Here, where the experience of life and the world was tribal and wild, nature provides the negative form upon which a mythos is layered, exactly like a film negative. This was a setting in which all of our metaphors for understanding being were derived directly from a wild ecosystem and shared by all within the cultural horizon, which was, in essence, the entire world of our ancestors. It is from this space that a story arose to legitimize, conceptualize, and reconcile the human experience in such a way that is was digestible, comfortable, and common to all. This was our myth.
It is was not until the agricultural revolution that our ancestors experienced any kind of alternative, what Joseph Campbell has famously called “The Great Reversal,” when the basic human mythic form changed or by some considerations even began to break down.

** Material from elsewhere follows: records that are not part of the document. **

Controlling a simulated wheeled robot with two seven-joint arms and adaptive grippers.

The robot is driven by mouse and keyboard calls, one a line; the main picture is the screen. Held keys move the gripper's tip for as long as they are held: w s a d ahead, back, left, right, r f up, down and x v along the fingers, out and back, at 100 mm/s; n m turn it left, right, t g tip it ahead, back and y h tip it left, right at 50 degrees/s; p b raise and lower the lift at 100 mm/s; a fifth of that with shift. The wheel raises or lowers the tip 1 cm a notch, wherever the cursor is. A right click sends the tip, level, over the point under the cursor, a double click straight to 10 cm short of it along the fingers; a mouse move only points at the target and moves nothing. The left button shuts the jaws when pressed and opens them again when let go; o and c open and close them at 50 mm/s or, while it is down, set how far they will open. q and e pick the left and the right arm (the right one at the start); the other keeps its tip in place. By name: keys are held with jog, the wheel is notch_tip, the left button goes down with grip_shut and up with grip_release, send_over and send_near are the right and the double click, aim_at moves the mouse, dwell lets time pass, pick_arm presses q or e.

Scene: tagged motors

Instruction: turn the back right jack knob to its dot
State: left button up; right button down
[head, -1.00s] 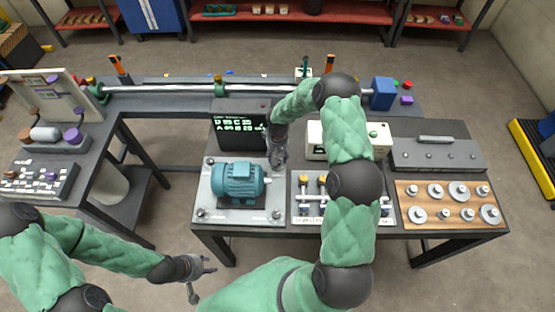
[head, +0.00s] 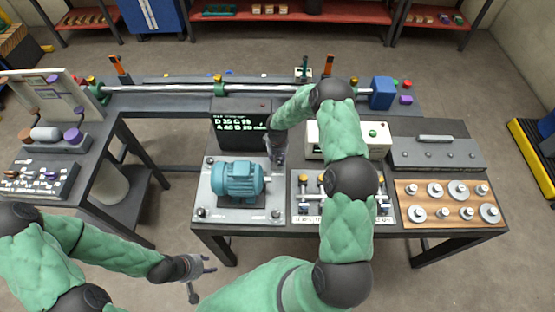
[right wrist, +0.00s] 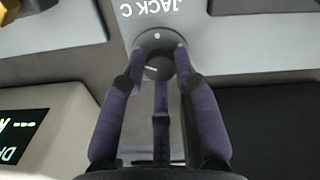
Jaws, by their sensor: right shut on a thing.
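The back right jack knob (right wrist: 158,68) is a dark round knob on a grey dial, beside an upside-down "JACK C" label. A small pale dot (right wrist: 157,36) sits on the dial above the knob in the right wrist view. A short pale mark on the knob runs roughly sideways, not in line with the dot. My right gripper (right wrist: 160,76) is shut on the knob with its purple fingers around it. In the head view the right gripper (head: 277,160) hides the knob at the back right of the teal motor (head: 240,180)'s plate. My left gripper (head: 207,264) is open and empty, in front of the table.
A black display (head: 240,124) with green text stands behind the motor. A pale instrument box (head: 376,140) is behind my right arm. A wooden board with metal weights (head: 450,201) lies at the right. Several knobs stand on the panel right of the motor.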

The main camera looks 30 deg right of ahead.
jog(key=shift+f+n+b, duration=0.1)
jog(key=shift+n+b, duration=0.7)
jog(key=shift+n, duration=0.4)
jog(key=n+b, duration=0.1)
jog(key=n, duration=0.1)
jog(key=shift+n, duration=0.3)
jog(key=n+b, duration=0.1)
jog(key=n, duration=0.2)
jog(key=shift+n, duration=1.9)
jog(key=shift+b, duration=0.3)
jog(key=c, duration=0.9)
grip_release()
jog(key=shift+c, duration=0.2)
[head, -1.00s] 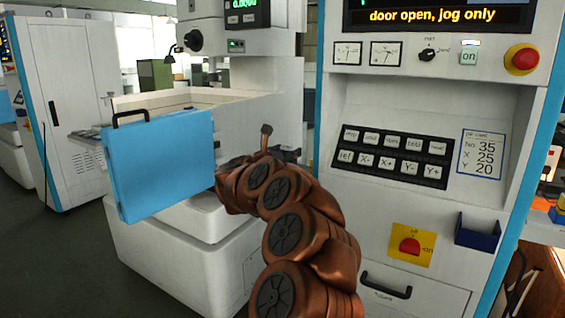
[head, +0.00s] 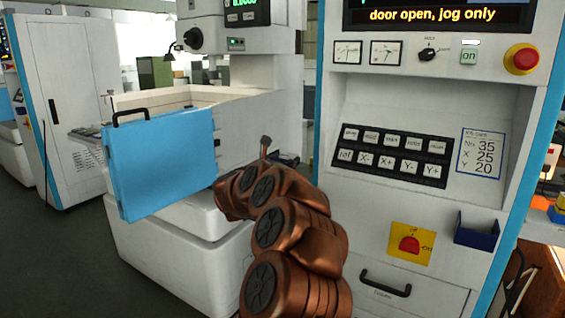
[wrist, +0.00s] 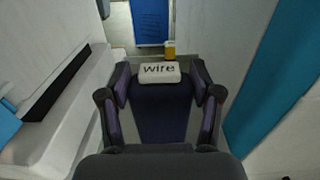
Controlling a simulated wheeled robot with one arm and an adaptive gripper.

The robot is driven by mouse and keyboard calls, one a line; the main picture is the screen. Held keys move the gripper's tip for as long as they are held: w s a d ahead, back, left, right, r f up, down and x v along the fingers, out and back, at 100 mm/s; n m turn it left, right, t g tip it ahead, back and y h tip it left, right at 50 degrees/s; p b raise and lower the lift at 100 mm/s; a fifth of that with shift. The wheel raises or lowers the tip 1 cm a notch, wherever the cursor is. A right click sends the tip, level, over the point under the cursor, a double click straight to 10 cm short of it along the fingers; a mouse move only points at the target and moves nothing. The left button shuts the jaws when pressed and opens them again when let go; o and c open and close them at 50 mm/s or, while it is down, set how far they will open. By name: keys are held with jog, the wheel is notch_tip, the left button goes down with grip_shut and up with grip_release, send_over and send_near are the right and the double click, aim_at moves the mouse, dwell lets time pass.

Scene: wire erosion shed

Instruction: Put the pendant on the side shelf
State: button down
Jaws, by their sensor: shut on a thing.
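My gripper (wrist: 160,78) has its two fingers closed on the sides of a white block marked "wire" (wrist: 160,71) in the wrist view. I cannot tell whether this block is the pendant. In the head view my copper arm reaches toward the gap between the white machine and the control cabinet, and hides most of the gripper and what it holds. No pendant can be made out with certainty elsewhere. I cannot identify the side shelf for certain; a small dark blue tray (head: 477,233) is fixed to the cabinet front.
The control cabinet (head: 440,190) stands close on the right, with a keypad and red stop button (head: 523,60). A blue machine door (head: 160,165) stands open at left. A yellow-orange thing (wrist: 168,50) sits beyond the gripper. Floor at left is clear.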

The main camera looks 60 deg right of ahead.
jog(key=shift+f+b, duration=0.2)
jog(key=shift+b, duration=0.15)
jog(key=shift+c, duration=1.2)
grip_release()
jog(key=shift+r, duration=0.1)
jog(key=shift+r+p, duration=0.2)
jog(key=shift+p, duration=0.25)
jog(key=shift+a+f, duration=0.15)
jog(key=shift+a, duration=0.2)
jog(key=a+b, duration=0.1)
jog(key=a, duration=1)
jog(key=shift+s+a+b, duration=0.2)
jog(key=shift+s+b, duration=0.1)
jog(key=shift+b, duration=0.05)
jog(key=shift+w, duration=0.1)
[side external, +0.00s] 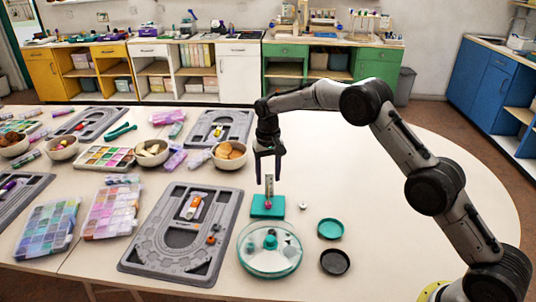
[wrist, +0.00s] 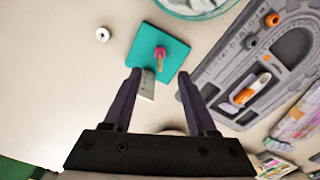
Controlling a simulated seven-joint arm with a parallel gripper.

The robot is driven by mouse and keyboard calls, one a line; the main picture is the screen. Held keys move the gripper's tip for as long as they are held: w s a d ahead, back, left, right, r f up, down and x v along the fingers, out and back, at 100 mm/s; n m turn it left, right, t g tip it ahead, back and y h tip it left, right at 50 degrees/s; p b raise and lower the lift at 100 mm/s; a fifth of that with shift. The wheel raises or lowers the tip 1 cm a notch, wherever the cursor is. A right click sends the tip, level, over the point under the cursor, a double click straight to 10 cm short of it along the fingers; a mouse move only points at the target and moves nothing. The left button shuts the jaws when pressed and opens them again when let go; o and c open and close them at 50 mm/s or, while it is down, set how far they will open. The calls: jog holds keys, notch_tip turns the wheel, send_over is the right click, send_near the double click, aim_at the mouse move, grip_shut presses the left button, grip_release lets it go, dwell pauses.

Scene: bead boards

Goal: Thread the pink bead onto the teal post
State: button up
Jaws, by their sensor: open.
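A square teal base (side external: 267,211) lies on the table; it also shows in the wrist view (wrist: 141,45). A slim upright with a pale grey face (side external: 269,186) stands on it, seen in the wrist view (wrist: 147,86) near the left finger. The pink bead (side external: 267,205) shows low at the upright's foot; in the wrist view (wrist: 160,52) it is at the top of a short pinkish-orange shape. I cannot tell whether it is around a post, and no teal post stands out clearly. My gripper (side external: 269,177) is open and empty, pointing down above the base; its fingers (wrist: 160,74) are apart.
A small white ring-like piece (side external: 303,206) lies right of the base. A clear round dish (side external: 270,264) stands in front, with teal (side external: 330,229) and black (side external: 335,262) discs beside it. A grey bead board (side external: 152,258) lies left. The table's right side is mostly free.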

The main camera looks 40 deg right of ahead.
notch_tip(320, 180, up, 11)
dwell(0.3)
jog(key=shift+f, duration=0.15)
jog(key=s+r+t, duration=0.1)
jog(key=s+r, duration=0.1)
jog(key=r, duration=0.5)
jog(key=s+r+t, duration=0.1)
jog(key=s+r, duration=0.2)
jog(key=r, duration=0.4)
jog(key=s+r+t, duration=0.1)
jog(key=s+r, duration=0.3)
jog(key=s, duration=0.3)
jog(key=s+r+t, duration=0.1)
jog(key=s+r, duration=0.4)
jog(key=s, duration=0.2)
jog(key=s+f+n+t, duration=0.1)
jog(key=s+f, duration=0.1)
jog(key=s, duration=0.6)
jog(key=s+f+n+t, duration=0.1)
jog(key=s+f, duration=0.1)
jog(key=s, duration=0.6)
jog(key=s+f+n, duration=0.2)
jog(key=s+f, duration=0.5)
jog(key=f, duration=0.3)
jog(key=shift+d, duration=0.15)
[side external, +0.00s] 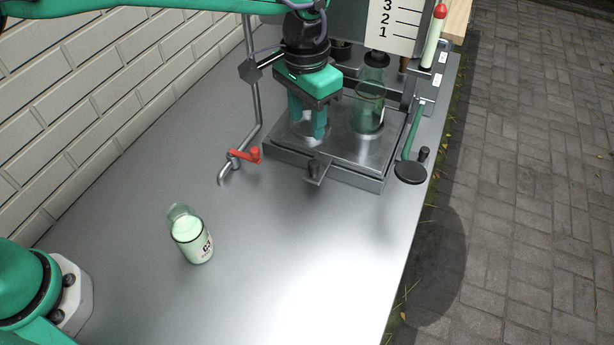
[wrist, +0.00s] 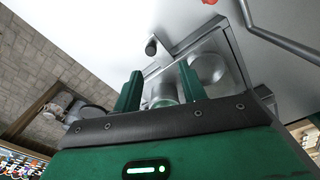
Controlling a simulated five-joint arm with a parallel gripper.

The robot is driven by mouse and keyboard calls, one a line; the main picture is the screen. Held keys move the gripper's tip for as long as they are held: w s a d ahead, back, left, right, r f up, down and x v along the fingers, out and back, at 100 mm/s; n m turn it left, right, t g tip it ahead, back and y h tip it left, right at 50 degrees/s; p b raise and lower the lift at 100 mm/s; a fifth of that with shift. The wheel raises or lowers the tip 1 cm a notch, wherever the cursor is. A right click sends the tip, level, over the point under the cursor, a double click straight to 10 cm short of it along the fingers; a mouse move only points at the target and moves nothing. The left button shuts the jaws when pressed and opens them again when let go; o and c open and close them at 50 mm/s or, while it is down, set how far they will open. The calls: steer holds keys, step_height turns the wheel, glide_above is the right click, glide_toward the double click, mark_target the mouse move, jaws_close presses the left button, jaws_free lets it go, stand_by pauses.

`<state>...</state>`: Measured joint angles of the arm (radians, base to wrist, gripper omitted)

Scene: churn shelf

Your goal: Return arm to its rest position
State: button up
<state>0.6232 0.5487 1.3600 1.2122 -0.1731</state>
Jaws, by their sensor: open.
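My gripper (side external: 307,122) is open above the left part of a square metal platform (side external: 285,158). Its two green fingers point down, with no object clearly held. In the wrist view, the fingers (wrist: 160,75) stand apart. A greenish glass vessel (wrist: 163,93) shows in the gap, but its distance is unclear. A clear glass bottle (side external: 369,108) stands on the platform, just right of my gripper. A round metal disc (wrist: 208,68) also shows on the platform.
A jar of pale green liquid (side external: 192,240) stands on the grey bench (side external: 270,250) at front left. A red-handled tap (side external: 245,156) is left of the platform. A numbered board (side external: 393,22) and a red-topped cylinder (side external: 434,38) stand behind. A brick wall (side external: 110,110) borders the left.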

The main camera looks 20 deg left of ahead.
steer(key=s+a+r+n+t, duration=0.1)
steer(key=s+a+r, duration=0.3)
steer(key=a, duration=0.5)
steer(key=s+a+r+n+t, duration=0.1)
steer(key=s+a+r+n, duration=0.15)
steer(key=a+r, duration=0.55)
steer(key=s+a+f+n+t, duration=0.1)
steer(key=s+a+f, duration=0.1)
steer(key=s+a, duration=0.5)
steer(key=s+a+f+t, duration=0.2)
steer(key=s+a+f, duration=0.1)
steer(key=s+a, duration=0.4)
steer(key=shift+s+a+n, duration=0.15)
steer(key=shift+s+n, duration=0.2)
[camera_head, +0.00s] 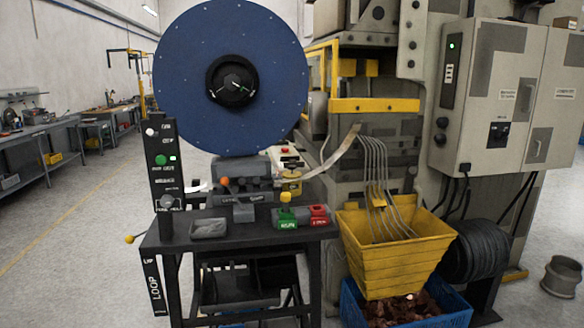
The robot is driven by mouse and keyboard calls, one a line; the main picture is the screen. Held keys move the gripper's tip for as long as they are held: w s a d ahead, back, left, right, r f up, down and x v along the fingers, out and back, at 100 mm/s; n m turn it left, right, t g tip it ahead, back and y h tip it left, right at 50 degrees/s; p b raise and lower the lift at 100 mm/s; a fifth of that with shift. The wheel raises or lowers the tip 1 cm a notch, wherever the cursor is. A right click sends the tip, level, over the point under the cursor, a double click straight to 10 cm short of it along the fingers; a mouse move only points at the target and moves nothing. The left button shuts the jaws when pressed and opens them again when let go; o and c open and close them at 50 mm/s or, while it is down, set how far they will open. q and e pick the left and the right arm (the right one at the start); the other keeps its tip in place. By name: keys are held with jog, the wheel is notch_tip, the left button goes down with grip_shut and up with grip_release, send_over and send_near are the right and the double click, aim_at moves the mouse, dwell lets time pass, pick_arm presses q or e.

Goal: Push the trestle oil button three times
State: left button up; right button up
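A dark trestle table (250,232) stands in front of the press, with a large blue reel disc (185,70) above it. On the table top are a green block (287,222) with a yellow top and a red block (319,217). An orange ball knob (225,182) stands behind them. The labels are too small to read, so I cannot tell which is the oil button. Neither gripper is in view.
A yellow hopper (395,262) and a blue crate (350,312) of copper scrap stand right of the table. A yellow-tipped lever (130,239) sticks out left. A grey cabinet (490,95) is at right. The floor at left is clear.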

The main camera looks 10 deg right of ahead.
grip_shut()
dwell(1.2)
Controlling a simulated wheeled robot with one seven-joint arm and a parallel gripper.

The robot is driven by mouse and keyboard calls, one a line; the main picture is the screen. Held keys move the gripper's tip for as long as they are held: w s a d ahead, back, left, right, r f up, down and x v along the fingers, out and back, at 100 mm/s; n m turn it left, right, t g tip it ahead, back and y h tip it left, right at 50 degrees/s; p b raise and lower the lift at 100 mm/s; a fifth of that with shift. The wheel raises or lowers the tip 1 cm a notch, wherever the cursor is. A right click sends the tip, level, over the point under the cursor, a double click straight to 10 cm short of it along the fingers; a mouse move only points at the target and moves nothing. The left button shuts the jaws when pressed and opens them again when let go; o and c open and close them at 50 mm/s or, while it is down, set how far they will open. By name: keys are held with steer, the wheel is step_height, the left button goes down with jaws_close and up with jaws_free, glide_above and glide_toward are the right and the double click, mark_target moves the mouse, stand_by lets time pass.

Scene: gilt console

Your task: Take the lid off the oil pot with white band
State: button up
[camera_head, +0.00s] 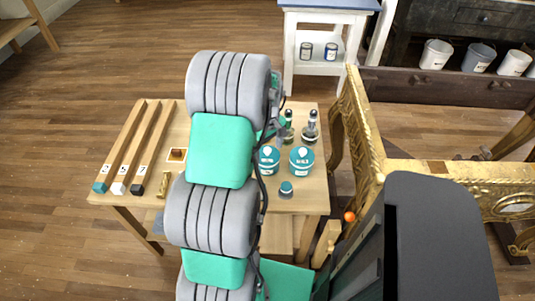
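I cannot clearly pick out the oil pot with white band. Two teal pots with white marks, a left one (268,160) and a right one (302,160), stand side by side on the wooden workbench (313,207). A small teal-topped jar (286,188) stands in front of them. Two dark bottles, a left one (288,127) and a right one (311,127), stand behind the pots. My large grey and teal arm crosses the bench just left of the pots. It hides much of the bench and most of my gripper, so the fingers cannot be made out.
Wooden strips with coloured end blocks (118,188) and a small brass piece (164,185) lie on the left. A gilt console frame (362,125) stands close on the right. Two banded tins (318,51) sit in a white cabinet (292,70) behind. Open floor lies left.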

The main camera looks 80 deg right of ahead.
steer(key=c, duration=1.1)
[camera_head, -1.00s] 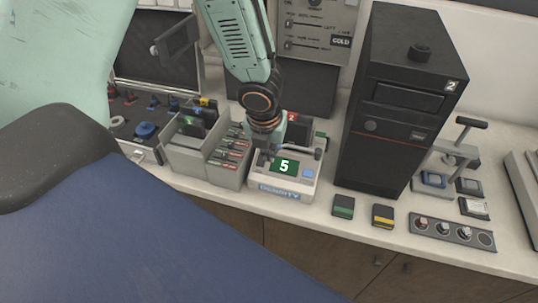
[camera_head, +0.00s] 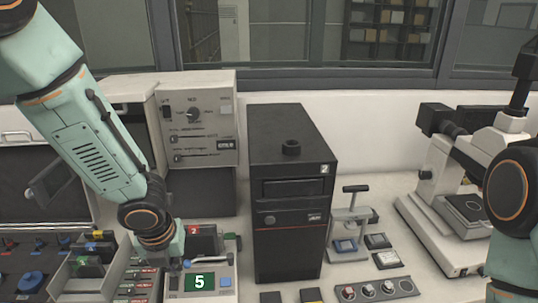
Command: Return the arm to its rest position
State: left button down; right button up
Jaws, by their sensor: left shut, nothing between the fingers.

It was here where our story, the map of our cosmos, shifted from its basic affirmative form to an alternative conditional and denial form. These two new mythic structures today form the basis of our mythological thought but even they are so discorporate from the dominant culture, who’s own unrecognized mythos rejects the necessity of myth and story, that even these mutant mythic forms are falling into disuse and disrepair. One of the many results is a dangerous psychic break with our evolved psychic ecology. We have lost the map. We no longer have a map by which to travel through life. What then? Now, It is our basic task to…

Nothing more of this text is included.